The University of the Arts, Philadelphia, Library Exhibits, Music in the Process of becoming, Earle Brown photo by Sabine Matthes, March 2012

http://blogs.uarts.edu/libraries/2012/03/

MUSIC IN THE PROCESS OF BECOMING/MUSIC AS THE PROCESS OF BECOMING . . .

From left to right: Pauline Oliveros, 2011 (Photo: Claudio Casanova/AAJ/Italia), Earle Brown, 1993 (Photo: Sabine Matthes), Karlheinz Stockhausen, 1971 (Photo: Ray Stevenson). 
In their attempts to rupture preconceptions of what music is, many composers of the 1960s and 1970s concerned themselves with “concept” as opposed to aesthetics. Artists and musicians of many stripes questioned both how music should be understood as a cultural product and how music should be performed and appreciated as a human activity. Here we spotlight three figures possessed of an experimental turn of mind—renegades, perhaps, but more accurately, searchers. Occasional headline grabbers (not always intentionally so) during those decades, Karlheinz Stockhausen, Pauline Oliveros, and Earle Brown have in common only that they afforded listeners with no conventional points of reference. Stockhausen, somewhat mystically, sought “the sound not yet heard”; Oliveros strove to deemphasize the value conventionally assigned to formal training; Brown emphasized the “creative ambiguity” of all interpretation.

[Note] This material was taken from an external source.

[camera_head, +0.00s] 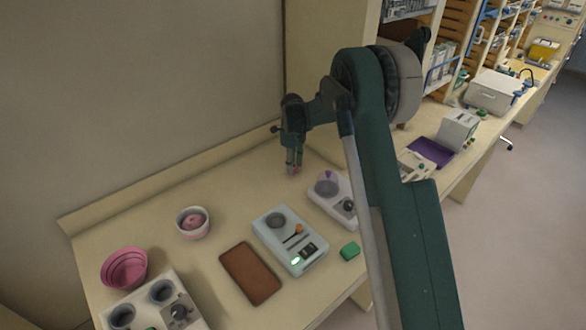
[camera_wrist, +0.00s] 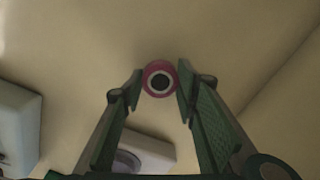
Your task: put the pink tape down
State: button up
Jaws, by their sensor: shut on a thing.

Their compositions embody that tendency within modernism that insists upon, indeed creates crisis—as in “crisis of conscience”—as the historically appropriate response to a beleaguered moment in the history of our age. But their conceptualizations of form, notation, and performance also lie at the core of the mobile and open-ended improvisatory music associated with today’s so-called New York downtown scene.